Southeast Christian Church, a massive church campus in Louisville, Kentucky, is a flurry of activity on a Sunday morning. Worshippers flood out of the many sets of glass doors into the parking lot. Their early service has just ended. More worshippers trickle in — some headed to fill the pews of the main sanctuary for second service but others headed in the other direction, up a set of stairs to Multination Fellowship.
The Banyamulenge, a people group from East Africa, make up the majority of this congregation. Most Banyamulenge are refugees, fleeing over the course of decades from a brutal, ongoing ethnic cleansing. Through this, they have clung to a tradition of faith — and even deepened it.
“And our visitors, our brothers and sisters, we are glad you are here!” the pastor announces after the opening prayers and Scripture readings. “Everyone who is new today, please stand so we can welcome you.”
On the left side, two girls stand. In the front few rows, a husband and wife. The congregation extends their hands towards the nearest visitor and Kinyamulenge, Swahili, English, and Kinyarwanda blend in response: “Welcome, brothers and sisters. God bless you for being with us. Amen.”
Piano, drums, and electric guitar blast through the chapel. There are a few singers in the front row of the worship team. The rest grab amapendos, tin boxes full of beads. Slowly the rhythms speed up. The song moves faster and faster until the singers put down their mics and dance, their steps quick and rhythmic, almost like running in place. This song and dance, the igisirumba, are “prayer and praise wrapped all together,” according to missionary Brenda Webb. Dancers shift across the stage, making their way to the front to jump and dance with more energy. Some congregants step in place at their seats — their movements smaller but just as bouncy.
Pastor Philemon, Pastor Tito, and Pastor Robert are working to translate the Bible into their language, so that they can share God’s true character and faithfulness with their congregations. They are in Multination Fellowship’s pews this morning, videotaping the igisirumba so as not to lose this moment. “They worship with their entire being,” Brenda explained. “There’s no one who worships like the Banyamulenge.”
Beneath their joy on Sunday morning lies deep, unhealed trauma.
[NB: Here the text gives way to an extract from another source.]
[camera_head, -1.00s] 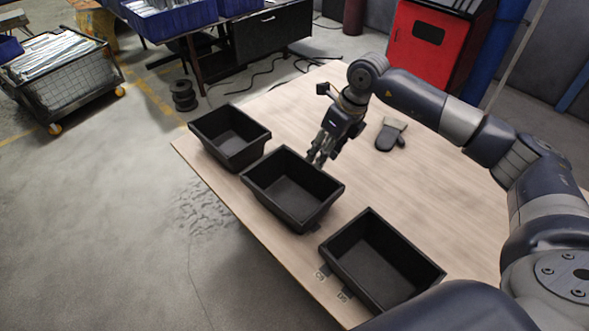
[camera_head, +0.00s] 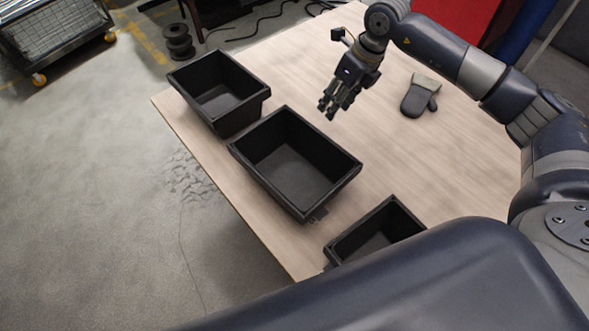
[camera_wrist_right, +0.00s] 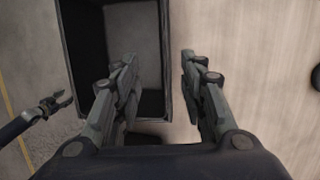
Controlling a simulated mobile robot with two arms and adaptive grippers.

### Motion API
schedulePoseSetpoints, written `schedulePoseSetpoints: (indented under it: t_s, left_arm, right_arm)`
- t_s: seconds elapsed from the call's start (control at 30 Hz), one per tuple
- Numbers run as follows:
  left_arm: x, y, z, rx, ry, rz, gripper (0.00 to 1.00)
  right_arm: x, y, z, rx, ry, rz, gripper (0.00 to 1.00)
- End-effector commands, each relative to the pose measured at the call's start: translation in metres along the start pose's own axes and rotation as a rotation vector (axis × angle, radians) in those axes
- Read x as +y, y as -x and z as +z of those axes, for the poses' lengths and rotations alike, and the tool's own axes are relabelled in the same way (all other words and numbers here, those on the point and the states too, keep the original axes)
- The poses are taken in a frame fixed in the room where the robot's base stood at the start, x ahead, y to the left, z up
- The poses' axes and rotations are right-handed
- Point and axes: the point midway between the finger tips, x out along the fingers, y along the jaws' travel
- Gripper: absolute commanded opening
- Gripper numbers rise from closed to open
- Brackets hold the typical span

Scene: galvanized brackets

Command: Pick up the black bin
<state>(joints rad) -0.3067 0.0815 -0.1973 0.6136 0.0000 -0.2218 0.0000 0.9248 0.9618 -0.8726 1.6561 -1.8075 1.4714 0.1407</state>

Debora, the daughter of one pastor-translator and daughter-in-law of another, is passionate to see her entire community find the kind of healing she found through trauma care lessons. “Believe me, the scars are so deep. Some of them are not scars — they are still very fresh wounds. The surface level is dried up, but there’s internal bleeding.”
Beneath their joy on Sunday morning lies deep, unhealed trauma.
The scars the Banyamulenge carry are many and varied. Healing means unpacking both visible and invisible traumas. The older generation — the pastors, the grandparents — lost their homes, livelihoods, and family members, and held on to their traditions in new countries with new cultures. Their children grew up in transition, fleeing from country to country as refugees, searching for safety and identity. The youngest generation — the community’s young adults — balance their Banyamulenge heritage with their integration into American culture and struggle to pinpoint a homeland. Trauma care classes and training seek to equip the Banyamulenge to lay this pain at the foot of the cross and find mental, emotional, and spiritual healing.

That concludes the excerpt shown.